Print all of the entries exactly, minus the pictures.
## START RECORDED DATA
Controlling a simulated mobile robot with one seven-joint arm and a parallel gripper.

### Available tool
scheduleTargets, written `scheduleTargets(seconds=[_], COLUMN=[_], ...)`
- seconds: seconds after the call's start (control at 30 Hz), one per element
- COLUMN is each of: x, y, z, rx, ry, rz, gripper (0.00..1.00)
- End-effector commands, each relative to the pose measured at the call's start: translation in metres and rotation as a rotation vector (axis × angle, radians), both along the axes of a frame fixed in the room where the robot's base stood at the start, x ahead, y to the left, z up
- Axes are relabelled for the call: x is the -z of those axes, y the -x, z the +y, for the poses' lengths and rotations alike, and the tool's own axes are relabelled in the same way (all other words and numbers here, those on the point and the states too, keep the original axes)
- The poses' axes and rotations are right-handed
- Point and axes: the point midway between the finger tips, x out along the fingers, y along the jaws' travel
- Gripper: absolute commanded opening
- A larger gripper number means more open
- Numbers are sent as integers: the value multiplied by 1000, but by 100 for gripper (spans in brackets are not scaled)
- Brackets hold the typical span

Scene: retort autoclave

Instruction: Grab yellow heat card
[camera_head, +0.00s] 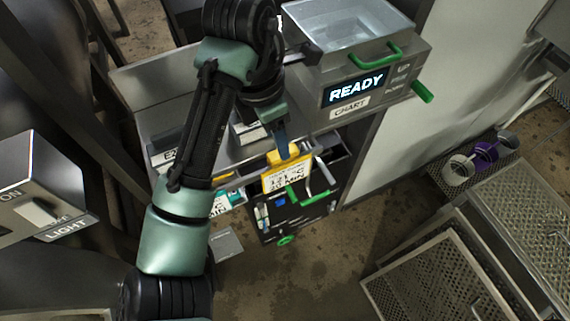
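The yellow heat card (287,180) stands upright in the dark holder below the READY box. It has a white printed face with partly readable text ending in "C" and "MIN", and a yellow upper part. My gripper (282,147) points down right at the card's top edge. Its blue fingers overlap the yellow top in this view. They show nearly edge-on as one piece, so I cannot tell whether they are open or closed on the card, or whether they touch it.
A teal-and-white card (226,203) stands left of the yellow one. The dark holder (268,235) has green handles. The READY box (350,92) with green handles is above right. A LIGHT switch box (35,175) is at left; mesh trays (430,275) fill the lower right.

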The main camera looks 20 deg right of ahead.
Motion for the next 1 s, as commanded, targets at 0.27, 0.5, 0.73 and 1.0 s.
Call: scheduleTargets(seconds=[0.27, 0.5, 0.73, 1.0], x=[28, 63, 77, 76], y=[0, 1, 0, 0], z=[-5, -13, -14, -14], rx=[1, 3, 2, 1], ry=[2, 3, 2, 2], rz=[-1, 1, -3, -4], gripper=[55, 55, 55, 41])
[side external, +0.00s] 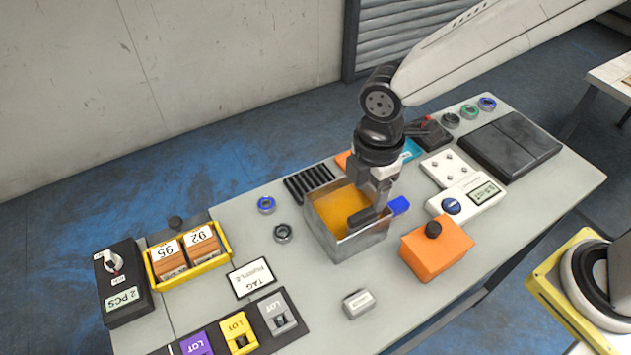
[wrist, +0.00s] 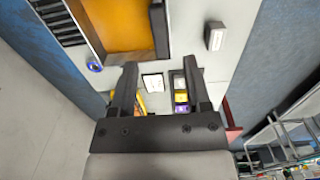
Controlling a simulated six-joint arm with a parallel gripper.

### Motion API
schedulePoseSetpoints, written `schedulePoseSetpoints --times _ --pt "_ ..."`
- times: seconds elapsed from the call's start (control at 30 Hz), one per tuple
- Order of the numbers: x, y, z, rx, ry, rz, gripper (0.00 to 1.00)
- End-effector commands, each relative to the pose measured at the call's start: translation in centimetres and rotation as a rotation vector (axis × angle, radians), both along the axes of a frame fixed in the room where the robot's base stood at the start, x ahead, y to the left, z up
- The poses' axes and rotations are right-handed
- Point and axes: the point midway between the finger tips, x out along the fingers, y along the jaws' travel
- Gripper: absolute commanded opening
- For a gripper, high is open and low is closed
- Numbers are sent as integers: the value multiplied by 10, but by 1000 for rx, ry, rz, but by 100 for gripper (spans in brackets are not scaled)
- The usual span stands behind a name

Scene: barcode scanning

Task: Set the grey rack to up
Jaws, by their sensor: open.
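A grey unit labelled LOT (side external: 280,313), which I take as the grey rack, is at the right end of a dark strip at the table's front. A yellow LOT unit (side external: 239,334) and a purple one (side external: 197,345) sit beside it. It has a dark opening on its front; I cannot tell its setting. In the wrist view, the yellow unit (wrist: 181,97) shows between my fingers. My gripper (side external: 376,212) is open and appears empty, above the metal bin with orange inside (side external: 312,228), well away from the grey unit. In the wrist view, my gripper's fingers (wrist: 160,72) are spread.
A small grey block (side external: 358,303) lies right of the grey unit. A tag card (side external: 251,278), a yellow tray with numbered boxes (side external: 188,255) and a black dial box (side external: 122,282) are to the left. An orange box with a black knob (side external: 436,250) stands right of the bin.

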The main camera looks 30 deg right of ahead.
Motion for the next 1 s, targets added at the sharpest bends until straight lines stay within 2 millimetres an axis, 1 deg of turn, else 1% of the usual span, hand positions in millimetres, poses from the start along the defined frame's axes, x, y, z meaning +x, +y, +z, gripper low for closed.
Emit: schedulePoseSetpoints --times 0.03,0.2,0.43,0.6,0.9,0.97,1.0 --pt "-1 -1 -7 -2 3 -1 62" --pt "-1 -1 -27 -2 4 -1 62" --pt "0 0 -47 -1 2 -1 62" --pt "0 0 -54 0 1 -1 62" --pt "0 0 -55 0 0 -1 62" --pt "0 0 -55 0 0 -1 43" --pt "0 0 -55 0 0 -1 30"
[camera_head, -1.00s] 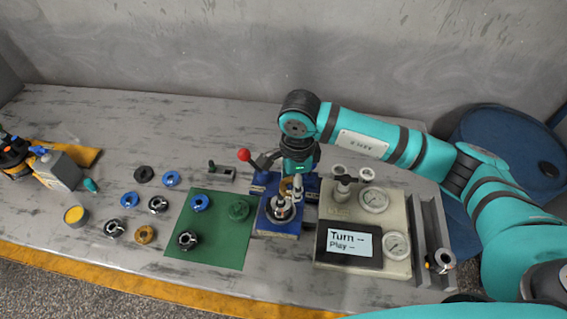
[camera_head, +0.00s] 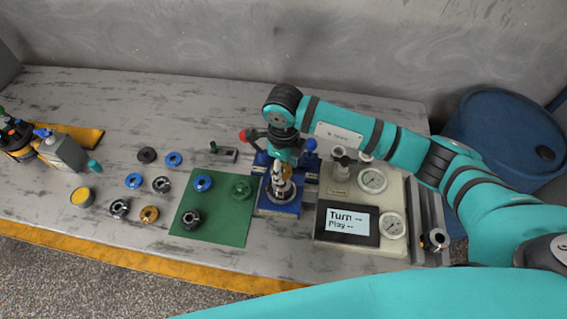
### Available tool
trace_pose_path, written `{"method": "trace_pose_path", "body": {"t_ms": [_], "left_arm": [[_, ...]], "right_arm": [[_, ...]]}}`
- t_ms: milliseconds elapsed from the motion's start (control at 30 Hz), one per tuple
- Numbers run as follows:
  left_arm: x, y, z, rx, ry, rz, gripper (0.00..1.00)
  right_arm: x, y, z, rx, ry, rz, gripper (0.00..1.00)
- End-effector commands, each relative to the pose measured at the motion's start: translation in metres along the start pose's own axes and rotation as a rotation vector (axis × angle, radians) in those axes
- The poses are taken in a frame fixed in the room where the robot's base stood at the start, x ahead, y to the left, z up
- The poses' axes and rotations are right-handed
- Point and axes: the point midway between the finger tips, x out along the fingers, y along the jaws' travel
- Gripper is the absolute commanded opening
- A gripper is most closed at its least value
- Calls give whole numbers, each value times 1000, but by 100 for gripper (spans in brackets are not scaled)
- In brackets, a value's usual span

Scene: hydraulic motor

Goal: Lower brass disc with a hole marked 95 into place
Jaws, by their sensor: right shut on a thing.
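My right gripper (camera_head: 282,173) reaches down over the blue fixture (camera_head: 270,208), above the round metal motor part standing in it. It is shut on a small brass-coloured piece (camera_head: 288,171), most likely the brass disc, largely hidden by the fingers. I cannot read any marking on it, nor tell whether it touches the metal part below. Another brass-coloured ring (camera_head: 149,214) lies on the table at the left. My left gripper is not in view.
A green mat (camera_head: 218,225) with several rings lies left of the fixture. A gauge panel (camera_head: 330,240) with a display stands close on the right. A red-knobbed lever (camera_head: 244,135) is behind the fixture. Loose black and blue rings lie farther left.

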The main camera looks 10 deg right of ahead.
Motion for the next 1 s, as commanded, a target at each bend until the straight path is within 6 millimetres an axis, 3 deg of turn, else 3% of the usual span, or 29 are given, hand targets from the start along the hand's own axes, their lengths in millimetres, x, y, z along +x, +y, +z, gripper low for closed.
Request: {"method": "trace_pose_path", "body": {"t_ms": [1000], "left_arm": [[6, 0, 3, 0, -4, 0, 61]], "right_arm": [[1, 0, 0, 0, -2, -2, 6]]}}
## END RECORDED DATA
▶ **ANSWER TO THE TASK**:
Controlling a simulated mobile robot with one seven-joint arm and a parallel gripper.

### Available tool
scheduleTargets, written `scheduleTargets(seconds=[_], COLUMN=[_], ...)`
- seconds: seconds after the call's start (control at 30 Hz), one per element
- COLUMN is each of: x, y, z, rx, ry, rz, gripper (0.00..1.00)
- End-effector commands, each relative to the pose measured at the call's start: translation in metres and rotation as a rotation vector (axis × angle, radians), both along the axes of a frame fixed in the room where the robot's base stood at the start, x ahead, y to the left, z up
- Axes are relabelled for the call: x is the -z of those axes, y the -x, z the +y, for the poses' lengths and rotations alike, and the tool's own axes are relabelled in the same way (all other words and numbers here, those on the point and the states too, keep the original axes)
- The poses' axes and rotations are right-handed
- Point and axes: the point midway between the finger tips, x out along the fingers, y along the jaws' travel
- Gripper: absolute commanded opening
- A larger gripper number means more open
- Numbers are sent as integers: the value multiplied by 1000, but by 100 for gripper (spans in brackets are not scaled)
- Brackets hold the typical span

Scene: retort autoclave

Instruction: Grab yellow heat card
[camera_head, +0.00s] 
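The yellow heat card (287,180) stands upright in the dark holder below the READY box. It has a white printed face with partly readable text ending in "C" and "MIN", and a yellow upper part. My gripper (282,147) points down right at the card's top edge. Its blue fingers overlap the yellow top in this view. They show nearly edge-on as one piece, so I cannot tell whether they are open or closed on the card, or whether they touch it.
A teal-and-white card (226,203) stands left of the yellow one. The dark holder (268,235) has green handles. The READY box (350,92) with green handles is above right. A LIGHT switch box (35,175) is at left; mesh trays (430,275) fill the lower right.

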The main camera looks 20 deg right of ahead.
Motion for the next 1 s, as commanded, targets at 0.27, 0.5, 0.73 and 1.0 s.
Call: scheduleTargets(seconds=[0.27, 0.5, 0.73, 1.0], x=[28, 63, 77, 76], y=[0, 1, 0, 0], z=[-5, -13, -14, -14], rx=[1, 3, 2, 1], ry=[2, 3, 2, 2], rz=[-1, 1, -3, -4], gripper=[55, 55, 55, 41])
[side external, +0.00s] 
[wrist, +0.00s] 
Controlling a simulated six-joint arm with a parallel gripper.

### Motion API
schedulePoseSetpoints, written `schedulePoseSetpoints --times _ --pt "_ ..."`
- times: seconds elapsed from the call's start (control at 30 Hz), one per tuple
- Order of the numbers: x, y, z, rx, ry, rz, gripper (0.00 to 1.00)
- End-effector commands, each relative to the pose measured at the call's start: translation in centimetres and rotation as a rotation vector (axis × angle, radians), both along the axes of a frame fixed in the room where the robot's base stood at the start, x ahead, y to the left, z up
- The poses' axes and rotations are right-handed
- Point and axes: the point midway between the finger tips, x out along the fingers, y along the jaws' travel
- Gripper: absolute commanded opening
- For a gripper, high is open and low is closed
- Numbers are sent as integers: the value multiplied by 10, but by 1000 for rx, ry, rz, but by 100 for gripper (spans in brackets are not scaled)
- The usual span stands behind a name

Scene: barcode scanning

Task: Set the grey rack to up
Jaws, by their sensor: open.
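A grey unit labelled LOT (side external: 280,313), which I take as the grey rack, is at the right end of a dark strip at the table's front. A yellow LOT unit (side external: 239,334) and a purple one (side external: 197,345) sit beside it. It has a dark opening on its front; I cannot tell its setting. In the wrist view, the yellow unit (wrist: 181,97) shows between my fingers. My gripper (side external: 376,212) is open and appears empty, above the metal bin with orange inside (side external: 312,228), well away from the grey unit. In the wrist view, my gripper's fingers (wrist: 160,72) are spread.
A small grey block (side external: 358,303) lies right of the grey unit. A tag card (side external: 251,278), a yellow tray with numbered boxes (side external: 188,255) and a black dial box (side external: 122,282) are to the left. An orange box with a black knob (side external: 436,250) stands right of the bin.

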The main camera looks 30 deg right of ahead.
Motion for the next 1 s, targets added at the sharpest bends until straight lines stay within 2 millimetres an axis, 1 deg of turn, else 1% of the usual span, hand positions in millimetres, poses from the start along the defined frame's axes, x, y, z meaning +x, +y, +z, gripper low for closed.
Emit: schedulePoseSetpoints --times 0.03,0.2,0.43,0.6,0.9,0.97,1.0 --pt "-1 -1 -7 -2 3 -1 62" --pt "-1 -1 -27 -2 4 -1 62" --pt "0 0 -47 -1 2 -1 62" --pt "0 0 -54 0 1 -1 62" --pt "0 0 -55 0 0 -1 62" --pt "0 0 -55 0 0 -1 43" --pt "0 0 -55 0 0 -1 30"
[camera_head, -1.00s] 
[camera_head, +0.00s] 
### Available tool
trace_pose_path, written `{"method": "trace_pose_path", "body": {"t_ms": [_], "left_arm": [[_, ...]], "right_arm": [[_, ...]]}}`
- t_ms: milliseconds elapsed from the motion's start (control at 30 Hz), one per tuple
- Numbers run as follows:
  left_arm: x, y, z, rx, ry, rz, gripper (0.00..1.00)
  right_arm: x, y, z, rx, ry, rz, gripper (0.00..1.00)
- End-effector commands, each relative to the pose measured at the motion's start: translation in metres along the start pose's own axes and rotation as a rotation vector (axis × angle, radians) in those axes
- The poses are taken in a frame fixed in the room where the robot's base stood at the start, x ahead, y to the left, z up
- The poses' axes and rotations are right-handed
- Point and axes: the point midway between the finger tips, x out along the fingers, y along the jaws' travel
- Gripper is the absolute commanded opening
- A gripper is most closed at its least value
- Calls give whole numbers, each value times 1000, but by 100 for gripper (spans in brackets are not scaled)
- In brackets, a value's usual span

Scene: hydraulic motor

Goal: Lower brass disc with a hole marked 95 into place
Jaws, by their sensor: right shut on a thing.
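My right gripper (camera_head: 282,173) reaches down over the blue fixture (camera_head: 270,208), above the round metal motor part standing in it. It is shut on a small brass-coloured piece (camera_head: 288,171), most likely the brass disc, largely hidden by the fingers. I cannot read any marking on it, nor tell whether it touches the metal part below. Another brass-coloured ring (camera_head: 149,214) lies on the table at the left. My left gripper is not in view.
A green mat (camera_head: 218,225) with several rings lies left of the fixture. A gauge panel (camera_head: 330,240) with a display stands close on the right. A red-knobbed lever (camera_head: 244,135) is behind the fixture. Loose black and blue rings lie farther left.

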The main camera looks 10 deg right of ahead.
Motion for the next 1 s, as commanded, a target at each bend until the straight path is within 6 millimetres an axis, 3 deg of turn, else 3% of the usual span, or 29 are given, hand targets from the start along the hand's own axes, their lengths in millimetres, x, y, z along +x, +y, +z, gripper low for closed.
Request: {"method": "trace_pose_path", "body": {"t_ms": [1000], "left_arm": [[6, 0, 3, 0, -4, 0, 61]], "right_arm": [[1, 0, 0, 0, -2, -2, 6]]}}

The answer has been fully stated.